Tahapan proses sosialisasi dimulai sejak masa awal kehidupan dalam rahim/pra dan pasca kelahiran (prepatory stage), masa kanak-kanak (play stage), masa remaja (game stage), masa dewasa (generalized others) dan masa senior/manula (significant others).
Media pembelajaran atau sosialisasi antara lain adalah keluarga, teman bermain, institusi sekolah, lingkungan kerja dan media massa. Metode, pola atau teknik dalam sosialisasi, secara umum terbagi menjadi dua, yakni pola memaksa (repressive socialization) dan melibatkan (participatory socialization).
Pendidikan penting bagi individu karena merupakan salah satu mekanisme atau saluran untuk meningkatkan status sosial melalui proses mobilitas sosial.

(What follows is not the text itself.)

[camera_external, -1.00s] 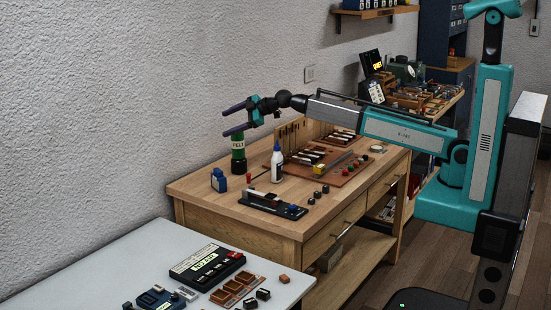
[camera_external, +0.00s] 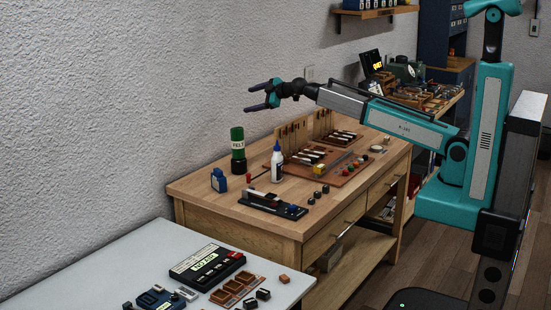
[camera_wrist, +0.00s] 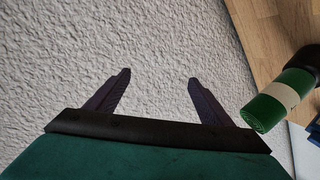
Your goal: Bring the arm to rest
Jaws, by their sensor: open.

Lembaga pendidikan memiliki 3 tipe, yakni pendidikan formal (sekolah), non formal (kursus) dan informal (pelatihan).
Dalam pendidikan, sebagai elemen sentral guru amat berperanan, dalam proses hingga hasil akhir pendidikan, yakni output berupa siswa berkarakter unggul dengan ilmu dan akhlak sebagai indikator keberhasilannya.
Menurut Abdurrahman an-Nahlawi, pendidikan Islam menuntut hadirnya kurikulum yang dibangun di atas landasan konsep Islam tentang alam semesta, kehidupan dan manusia itu sendiri (kemanusiaan).
Kurikulum pendidikan Islam yang ideal, menurutnya, adalah kurikulum terpusat dan terkait, yang disempurnakan oleh aktivitas non-formal (extra kurikuler), sehingga terwujudlah tujuan-tujuan pendidikan di bawah panji Islam yang ditata dengan norma-norma Islami.
Dalam lingkungan Pondok Pesantren Hidayatullah, pendidikan dengan konsep integral,yang memadukan antara ilmu umum dengan ilmu diniyyah, dengan menggunakan Sistematika Nuzul Wahyu (SNW), merupakan basis paradigma dan metode operasional kurikulum di dalamnya.
Guru sebagai Profesi
Peradaban bangsa mana pun, termasuk Indonesia, profesi guru bermakna strategis karena penyandangnya mengemban tugas sejati bagi proses kemanusiaan dan pembangun karakter bangsa.
Makna strategis tentang profesi guru tersebut melahirkan Undang-Undang No. 14 tahun 2005.
Dalam undang-undang ini disebutkan bahwa guru adalah pendidik profesional dengan tugas utama mendidik, mengajar, membimbing, mengarahkan, melatih, menilai dan mengevaluasi peserta didik pada pendidikan anak usia dini jalur pendidikan formal, pendidikan dasar dan pendidikan menengah.
Implikasi dari UU No. 14/2005 ini, adalah bahwa seorang guru harus menjalani proses sertifikasi, untuk mendapatkan sertifikat prendidik, dalam rangka profesionalisme di bidangnya.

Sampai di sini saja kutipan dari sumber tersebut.